* [TASK TO COMPLETE]: As an exercise in exact copying, transcribe the lines below from the one holding "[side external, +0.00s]" through the last, with both ends included and pictures left out.

** start of DATA FOR THIS TASK **

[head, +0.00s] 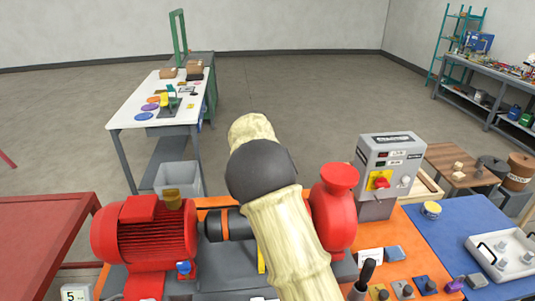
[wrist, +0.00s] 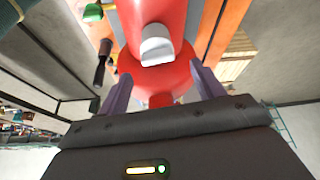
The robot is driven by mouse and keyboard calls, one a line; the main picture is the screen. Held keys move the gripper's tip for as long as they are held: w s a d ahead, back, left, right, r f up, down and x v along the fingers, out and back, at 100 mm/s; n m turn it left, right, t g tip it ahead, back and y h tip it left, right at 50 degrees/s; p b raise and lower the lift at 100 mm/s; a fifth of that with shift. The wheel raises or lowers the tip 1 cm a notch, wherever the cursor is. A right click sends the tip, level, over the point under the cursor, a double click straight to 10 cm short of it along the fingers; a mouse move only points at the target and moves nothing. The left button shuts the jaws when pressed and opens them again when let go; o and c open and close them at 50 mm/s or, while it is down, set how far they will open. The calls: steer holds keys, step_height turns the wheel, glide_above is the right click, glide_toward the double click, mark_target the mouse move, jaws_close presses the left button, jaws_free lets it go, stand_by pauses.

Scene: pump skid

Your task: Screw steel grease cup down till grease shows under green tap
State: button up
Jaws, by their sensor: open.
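In the wrist view, my gripper (wrist: 158,74) is open, with its two purple-grey fingers spread. A pale grey, rounded cap (wrist: 157,45), which looks like the steel grease cup, sits on the red pump body (wrist: 160,78). It lies just beyond the fingertips and roughly between them, with nothing gripped. A small green part (wrist: 93,12) shows at the upper left; I cannot tell whether it is the green tap. No grease can be made out. In the head view, my arm hides the gripper, the cup and part of the red pump (head: 338,205).
A red motor (head: 150,237) stands left of the pump. A grey control box (head: 388,165) with a red switch stands to the right. A dark upright handle (head: 363,278) is near the front; small knobbed blocks (head: 403,289) sit beside it. A blue mat (head: 440,235) lies farther right.

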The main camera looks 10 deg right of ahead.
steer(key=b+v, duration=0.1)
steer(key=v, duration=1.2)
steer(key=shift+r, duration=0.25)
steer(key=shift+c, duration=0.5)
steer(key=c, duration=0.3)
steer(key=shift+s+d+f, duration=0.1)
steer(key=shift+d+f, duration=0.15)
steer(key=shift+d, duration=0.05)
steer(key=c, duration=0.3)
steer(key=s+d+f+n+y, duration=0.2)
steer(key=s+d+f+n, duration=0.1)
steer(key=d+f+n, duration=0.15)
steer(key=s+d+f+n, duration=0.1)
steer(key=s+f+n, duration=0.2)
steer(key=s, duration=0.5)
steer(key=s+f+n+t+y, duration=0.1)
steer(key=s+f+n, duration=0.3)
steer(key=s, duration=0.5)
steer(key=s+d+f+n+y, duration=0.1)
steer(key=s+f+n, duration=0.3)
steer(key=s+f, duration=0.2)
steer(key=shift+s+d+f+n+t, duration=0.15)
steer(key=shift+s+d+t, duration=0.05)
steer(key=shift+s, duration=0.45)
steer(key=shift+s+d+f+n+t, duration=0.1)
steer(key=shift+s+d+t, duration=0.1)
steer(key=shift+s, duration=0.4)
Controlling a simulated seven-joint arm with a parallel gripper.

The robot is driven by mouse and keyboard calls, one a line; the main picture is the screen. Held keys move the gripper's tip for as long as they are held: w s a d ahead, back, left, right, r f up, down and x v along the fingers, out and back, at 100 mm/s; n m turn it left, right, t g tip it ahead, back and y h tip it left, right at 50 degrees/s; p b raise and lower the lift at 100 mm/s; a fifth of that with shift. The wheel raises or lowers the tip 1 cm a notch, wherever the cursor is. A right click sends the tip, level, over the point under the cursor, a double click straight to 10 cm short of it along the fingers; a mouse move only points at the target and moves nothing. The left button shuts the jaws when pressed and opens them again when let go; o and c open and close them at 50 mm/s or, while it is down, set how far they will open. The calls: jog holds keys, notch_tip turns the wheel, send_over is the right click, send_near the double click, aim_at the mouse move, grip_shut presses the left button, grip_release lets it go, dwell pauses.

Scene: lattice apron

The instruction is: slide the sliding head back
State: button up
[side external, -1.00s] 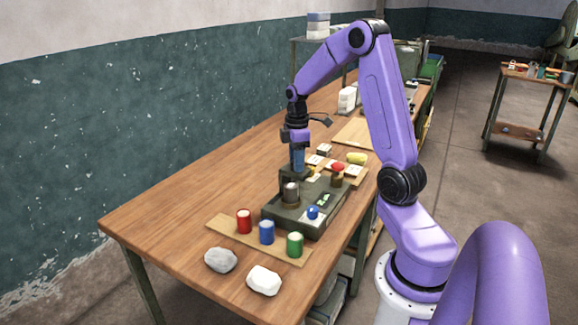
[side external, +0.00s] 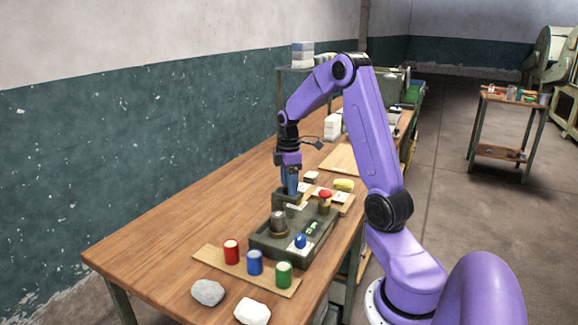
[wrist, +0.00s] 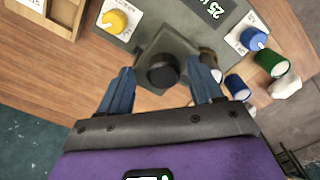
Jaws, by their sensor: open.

** end of DATA FOR THIS TASK **

* [REPLY TO THE TASK]:
[side external, +0.00s] 
[wrist, +0.00s] 
Jaws, by their sensor: open.

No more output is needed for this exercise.